=== Recorded data ===

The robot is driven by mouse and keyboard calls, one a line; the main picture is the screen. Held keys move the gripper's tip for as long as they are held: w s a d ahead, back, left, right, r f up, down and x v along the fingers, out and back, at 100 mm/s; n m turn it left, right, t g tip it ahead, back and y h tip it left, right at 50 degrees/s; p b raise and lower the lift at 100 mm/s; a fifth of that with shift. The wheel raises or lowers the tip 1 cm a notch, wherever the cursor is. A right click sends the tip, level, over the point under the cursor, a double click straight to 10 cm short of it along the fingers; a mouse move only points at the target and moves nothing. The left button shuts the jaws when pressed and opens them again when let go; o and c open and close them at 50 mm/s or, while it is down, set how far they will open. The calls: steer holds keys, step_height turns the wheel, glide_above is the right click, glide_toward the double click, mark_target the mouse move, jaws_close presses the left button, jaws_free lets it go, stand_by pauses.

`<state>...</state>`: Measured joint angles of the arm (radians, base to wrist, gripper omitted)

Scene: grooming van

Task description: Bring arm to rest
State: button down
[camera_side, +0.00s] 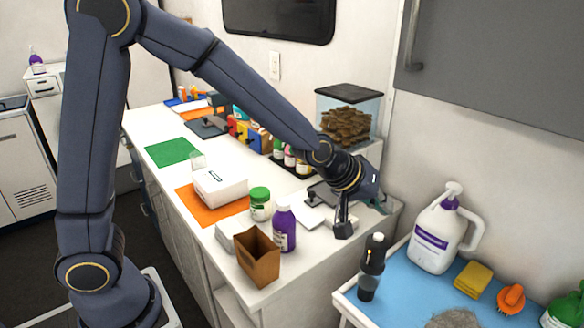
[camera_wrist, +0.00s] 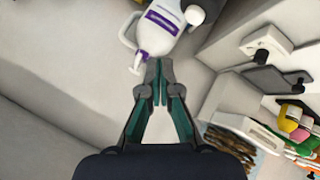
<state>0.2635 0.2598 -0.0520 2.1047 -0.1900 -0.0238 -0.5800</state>
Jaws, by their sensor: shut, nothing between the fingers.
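My gripper (camera_wrist: 158,72) is shut and empty. In the wrist view its teal-lined fingers meet at the tips, with nothing between them. In the side view my gripper (camera_side: 381,206) is partly hidden by my wrist, above the right end of the white counter (camera_side: 222,288). My arm reaches over the counter from the left, and the fingers point away toward the wall side. A white pump jug (camera_side: 432,238) with a purple label stands to the right of the gripper. It also shows beyond the fingertips in the wrist view (camera_wrist: 158,30).
A black device (camera_side: 343,228) stands just below my wrist. A purple bottle (camera_side: 284,230), brown box (camera_side: 257,258), green-lidded jar (camera_side: 260,205) and white box (camera_side: 220,187) stand on the counter. A clear bin (camera_side: 348,115) is behind. A blue-topped cart (camera_side: 400,310) is at right.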

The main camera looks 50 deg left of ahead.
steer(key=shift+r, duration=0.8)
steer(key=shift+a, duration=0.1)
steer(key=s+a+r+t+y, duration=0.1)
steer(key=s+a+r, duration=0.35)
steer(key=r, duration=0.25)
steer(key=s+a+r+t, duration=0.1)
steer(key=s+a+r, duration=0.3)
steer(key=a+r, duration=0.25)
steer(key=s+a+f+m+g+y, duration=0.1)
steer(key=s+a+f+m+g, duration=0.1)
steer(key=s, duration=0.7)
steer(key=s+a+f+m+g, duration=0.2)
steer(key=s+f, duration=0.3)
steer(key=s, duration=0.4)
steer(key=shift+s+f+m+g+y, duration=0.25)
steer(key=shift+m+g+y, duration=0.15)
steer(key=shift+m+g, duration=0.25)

===

**Given instruction:** Only the number is wanted: how many lines of the material above include the word "down"?

**Written answer:** 2